From the listing below, return each line that includes "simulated".
__________________________________________________
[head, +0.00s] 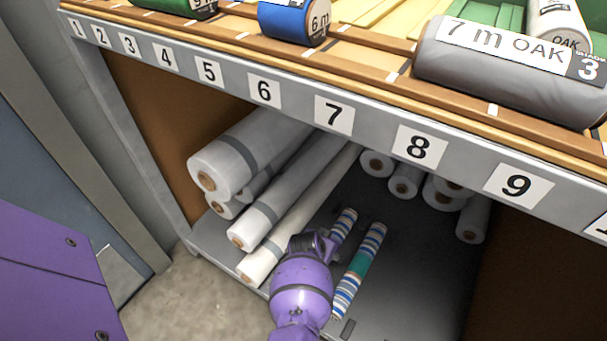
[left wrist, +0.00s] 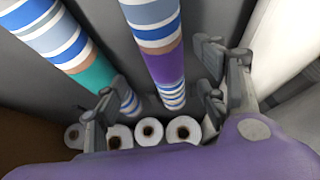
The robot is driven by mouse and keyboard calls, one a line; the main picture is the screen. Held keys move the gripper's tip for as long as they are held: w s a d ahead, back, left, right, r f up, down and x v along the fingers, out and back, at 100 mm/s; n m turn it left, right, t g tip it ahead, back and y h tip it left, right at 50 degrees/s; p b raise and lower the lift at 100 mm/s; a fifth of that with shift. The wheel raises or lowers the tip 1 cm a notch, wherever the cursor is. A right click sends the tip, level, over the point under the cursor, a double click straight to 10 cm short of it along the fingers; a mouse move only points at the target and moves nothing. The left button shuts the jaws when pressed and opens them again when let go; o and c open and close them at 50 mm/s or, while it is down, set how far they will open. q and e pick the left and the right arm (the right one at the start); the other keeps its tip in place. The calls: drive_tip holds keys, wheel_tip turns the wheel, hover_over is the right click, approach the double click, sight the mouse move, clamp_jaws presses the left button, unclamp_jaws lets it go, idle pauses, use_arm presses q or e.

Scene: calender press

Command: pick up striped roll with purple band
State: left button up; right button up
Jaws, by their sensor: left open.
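The striped roll with the purple band (left wrist: 166,72) lies in the left wrist view between the two fingers of my left gripper (left wrist: 160,92). The fingers are apart, and I cannot tell whether either touches it. In the head view the far striped end of this roll (head: 345,222) shows past my left gripper (head: 318,240), which hides the purple band. A second striped roll with a teal band (head: 360,262) lies beside it on the right on the lower shelf; it also shows in the left wrist view (left wrist: 95,76). My right gripper is not in view.
Long white rolls (head: 262,225) lie stacked on the left of the shelf, close to my gripper. Several white roll ends (head: 405,182) face out at the back. A grey numbered front edge (head: 334,115) overhangs the shelf. Bare shelf (head: 415,280) lies to the right.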

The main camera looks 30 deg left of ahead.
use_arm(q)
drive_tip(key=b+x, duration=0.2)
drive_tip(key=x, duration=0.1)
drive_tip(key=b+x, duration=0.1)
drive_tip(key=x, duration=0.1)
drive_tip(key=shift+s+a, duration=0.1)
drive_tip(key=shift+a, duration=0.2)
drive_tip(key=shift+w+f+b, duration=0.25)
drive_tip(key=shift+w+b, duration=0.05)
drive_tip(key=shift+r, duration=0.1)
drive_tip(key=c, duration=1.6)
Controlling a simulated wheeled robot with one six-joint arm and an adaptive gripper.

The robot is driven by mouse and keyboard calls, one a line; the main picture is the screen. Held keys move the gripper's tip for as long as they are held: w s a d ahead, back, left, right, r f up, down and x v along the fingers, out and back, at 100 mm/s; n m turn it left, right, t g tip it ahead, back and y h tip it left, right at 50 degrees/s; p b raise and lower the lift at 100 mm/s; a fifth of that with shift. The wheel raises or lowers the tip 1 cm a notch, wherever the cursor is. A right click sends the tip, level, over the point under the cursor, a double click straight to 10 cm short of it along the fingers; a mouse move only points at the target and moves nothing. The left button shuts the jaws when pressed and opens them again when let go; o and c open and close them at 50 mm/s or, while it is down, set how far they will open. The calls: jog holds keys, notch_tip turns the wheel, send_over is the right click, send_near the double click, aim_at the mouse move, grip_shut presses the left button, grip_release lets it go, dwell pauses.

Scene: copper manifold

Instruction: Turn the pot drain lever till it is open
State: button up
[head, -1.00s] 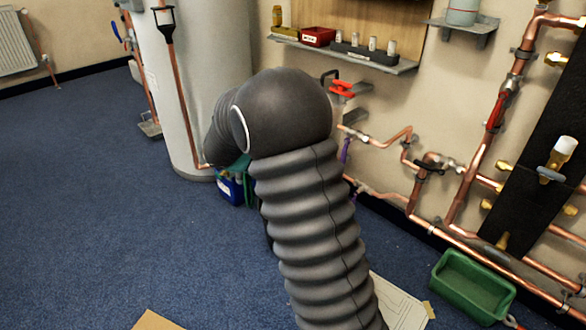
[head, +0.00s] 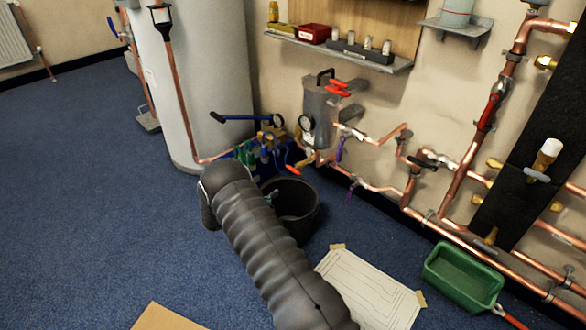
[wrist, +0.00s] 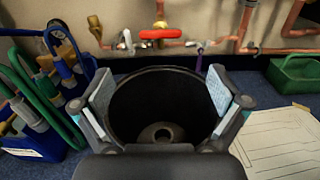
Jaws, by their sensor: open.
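The pot (head: 318,112) is a grey canister with a gauge, mounted on the wall in the head view. A red lever (head: 304,163), which looks like the drain lever, sits under it. In the wrist view a red lever (wrist: 160,34) lies level across the pipework at the top, beyond my gripper. My gripper (wrist: 160,95) is open and empty, its two fingers apart above a black bucket (wrist: 165,135). The fingers are apart from the lever. In the head view my arm hides most of the gripper. The bucket (head: 300,218) stands on the floor below the pot.
A blue pump unit with hoses (head: 262,145) stands left of the pot, beside the large grey cylinder (head: 200,80). Copper pipes with purple levers (head: 340,150) run right. A green tray (head: 462,277) and a taped paper sheet (head: 365,290) lie on the floor. Open carpet is at left.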

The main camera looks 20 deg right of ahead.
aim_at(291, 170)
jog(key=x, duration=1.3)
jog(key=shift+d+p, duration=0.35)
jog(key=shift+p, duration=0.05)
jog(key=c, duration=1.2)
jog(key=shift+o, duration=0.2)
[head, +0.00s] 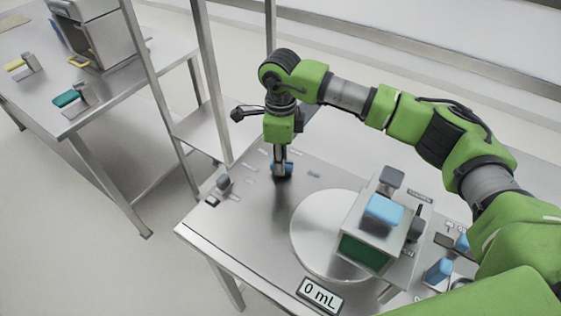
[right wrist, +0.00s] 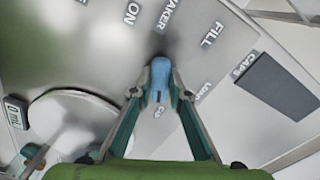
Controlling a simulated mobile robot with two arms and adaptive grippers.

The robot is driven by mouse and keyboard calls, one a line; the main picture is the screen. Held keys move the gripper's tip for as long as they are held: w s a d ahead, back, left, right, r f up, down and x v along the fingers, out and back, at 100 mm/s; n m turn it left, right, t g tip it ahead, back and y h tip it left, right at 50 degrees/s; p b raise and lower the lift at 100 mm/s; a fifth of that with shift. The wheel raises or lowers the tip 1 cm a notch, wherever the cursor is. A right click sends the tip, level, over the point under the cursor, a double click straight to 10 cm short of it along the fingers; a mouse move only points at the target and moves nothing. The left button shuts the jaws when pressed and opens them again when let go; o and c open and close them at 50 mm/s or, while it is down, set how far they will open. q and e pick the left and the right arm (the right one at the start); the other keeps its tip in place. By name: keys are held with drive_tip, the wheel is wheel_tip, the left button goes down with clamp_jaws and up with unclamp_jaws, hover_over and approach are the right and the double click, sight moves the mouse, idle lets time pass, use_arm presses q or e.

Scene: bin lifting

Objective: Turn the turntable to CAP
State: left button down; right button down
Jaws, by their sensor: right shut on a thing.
__________________________________________________
RESPONSE —
Controlling a simulated wheeled robot with one six-joint arm and an adaptive gripper.
Controlling a simulated mobile robot with two arms and adaptive grippers.

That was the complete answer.